━━━━━ Records provided ━━━━━
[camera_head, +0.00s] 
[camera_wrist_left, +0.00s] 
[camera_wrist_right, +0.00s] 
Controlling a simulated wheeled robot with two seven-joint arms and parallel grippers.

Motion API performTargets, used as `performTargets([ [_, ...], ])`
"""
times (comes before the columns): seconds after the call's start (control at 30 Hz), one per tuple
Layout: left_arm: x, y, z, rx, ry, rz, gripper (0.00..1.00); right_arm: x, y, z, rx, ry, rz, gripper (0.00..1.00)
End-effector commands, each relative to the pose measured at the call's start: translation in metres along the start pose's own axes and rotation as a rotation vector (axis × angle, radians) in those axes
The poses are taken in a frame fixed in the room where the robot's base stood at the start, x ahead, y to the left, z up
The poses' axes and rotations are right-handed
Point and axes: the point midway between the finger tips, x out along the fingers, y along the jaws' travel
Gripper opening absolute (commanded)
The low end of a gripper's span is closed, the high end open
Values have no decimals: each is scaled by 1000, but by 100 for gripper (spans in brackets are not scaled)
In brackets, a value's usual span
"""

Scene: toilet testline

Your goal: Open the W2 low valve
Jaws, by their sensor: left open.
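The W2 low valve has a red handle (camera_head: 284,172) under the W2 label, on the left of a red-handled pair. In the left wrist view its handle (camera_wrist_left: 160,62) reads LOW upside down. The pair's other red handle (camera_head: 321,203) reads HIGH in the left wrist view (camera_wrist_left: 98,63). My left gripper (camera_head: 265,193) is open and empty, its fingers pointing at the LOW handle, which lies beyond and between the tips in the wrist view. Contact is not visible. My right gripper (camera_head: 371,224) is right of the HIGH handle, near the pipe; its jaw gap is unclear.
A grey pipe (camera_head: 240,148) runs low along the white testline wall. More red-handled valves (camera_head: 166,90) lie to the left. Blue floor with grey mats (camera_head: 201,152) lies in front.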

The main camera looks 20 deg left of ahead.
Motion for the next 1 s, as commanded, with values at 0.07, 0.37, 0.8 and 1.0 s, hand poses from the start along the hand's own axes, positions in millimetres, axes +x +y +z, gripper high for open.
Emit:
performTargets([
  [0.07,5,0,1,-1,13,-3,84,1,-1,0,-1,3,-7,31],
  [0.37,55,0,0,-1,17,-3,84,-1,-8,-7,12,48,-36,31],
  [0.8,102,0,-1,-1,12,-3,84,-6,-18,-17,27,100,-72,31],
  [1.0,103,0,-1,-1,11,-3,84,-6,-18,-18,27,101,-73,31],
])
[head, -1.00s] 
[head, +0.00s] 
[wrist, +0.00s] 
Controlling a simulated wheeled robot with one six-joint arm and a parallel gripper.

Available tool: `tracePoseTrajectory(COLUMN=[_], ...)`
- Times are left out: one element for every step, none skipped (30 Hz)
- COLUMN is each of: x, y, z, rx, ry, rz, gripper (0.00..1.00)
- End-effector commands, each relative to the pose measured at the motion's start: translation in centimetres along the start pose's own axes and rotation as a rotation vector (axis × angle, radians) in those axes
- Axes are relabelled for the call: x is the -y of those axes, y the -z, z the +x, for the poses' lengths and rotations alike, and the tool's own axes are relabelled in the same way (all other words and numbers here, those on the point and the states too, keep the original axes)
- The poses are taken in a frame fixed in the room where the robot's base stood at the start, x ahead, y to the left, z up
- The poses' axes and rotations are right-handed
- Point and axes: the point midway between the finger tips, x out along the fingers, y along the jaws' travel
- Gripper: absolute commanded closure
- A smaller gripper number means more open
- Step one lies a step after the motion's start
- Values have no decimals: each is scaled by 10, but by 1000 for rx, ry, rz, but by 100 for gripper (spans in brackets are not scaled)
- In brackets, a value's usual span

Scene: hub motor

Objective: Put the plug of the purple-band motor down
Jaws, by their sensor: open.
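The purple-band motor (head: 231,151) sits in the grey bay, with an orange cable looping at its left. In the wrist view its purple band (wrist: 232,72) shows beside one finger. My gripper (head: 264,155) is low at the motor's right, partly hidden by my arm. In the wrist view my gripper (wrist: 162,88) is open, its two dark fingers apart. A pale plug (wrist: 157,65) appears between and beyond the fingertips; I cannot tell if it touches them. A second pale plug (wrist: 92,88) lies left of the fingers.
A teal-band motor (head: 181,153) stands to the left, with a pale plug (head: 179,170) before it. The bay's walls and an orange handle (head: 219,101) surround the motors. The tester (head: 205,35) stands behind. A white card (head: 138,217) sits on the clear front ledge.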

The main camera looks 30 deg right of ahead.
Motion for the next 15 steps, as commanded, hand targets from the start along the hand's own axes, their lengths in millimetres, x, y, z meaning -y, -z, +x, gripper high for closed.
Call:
━━━━━
Problem details:
Quote the lines that begin at the line containing "Jaws, by their sensor: left open." and end at the line containing "- COLUMN is", keeping both of those lines.

Exercise solution:
Jaws, by their sensor: left open.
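The W2 low valve has a red handle (camera_head: 284,172) under the W2 label, on the left of a red-handled pair. In the left wrist view its handle (camera_wrist_left: 160,62) reads LOW upside down. The pair's other red handle (camera_head: 321,203) reads HIGH in the left wrist view (camera_wrist_left: 98,63). My left gripper (camera_head: 265,193) is open and empty, its fingers pointing at the LOW handle, which lies beyond and between the tips in the wrist view. Contact is not visible. My right gripper (camera_head: 371,224) is right of the HIGH handle, near the pipe; its jaw gap is unclear.
A grey pipe (camera_head: 240,148) runs low along the white testline wall. More red-handled valves (camera_head: 166,90) lie to the left. Blue floor with grey mats (camera_head: 201,152) lies in front.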

The main camera looks 20 deg left of ahead.
Motion for the next 1 s, as commanded, with values at 0.07, 0.37, 0.8 and 1.0 s, hand poses from the start along the hand's own axes, positions in millimetres, axes +x +y +z, gripper high for open.
Emit:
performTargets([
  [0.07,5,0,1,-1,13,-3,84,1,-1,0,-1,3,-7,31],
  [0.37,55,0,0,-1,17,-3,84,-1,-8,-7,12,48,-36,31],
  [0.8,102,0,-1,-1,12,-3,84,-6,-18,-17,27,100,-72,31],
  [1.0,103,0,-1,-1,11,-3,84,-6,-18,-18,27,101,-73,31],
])
[head, -1.00s] 
[head, +0.00s] 
[wrist, +0.00s] 
Controlling a simulated wheeled robot with one six-joint arm and a parallel gripper.

Available tool: `tracePoseTrajectory(COLUMN=[_], ...)`
- Times are left out: one element for every step, none skipped (30 Hz)
- COLUMN is each of: x, y, z, rx, ry, rz, gripper (0.00..1.00)

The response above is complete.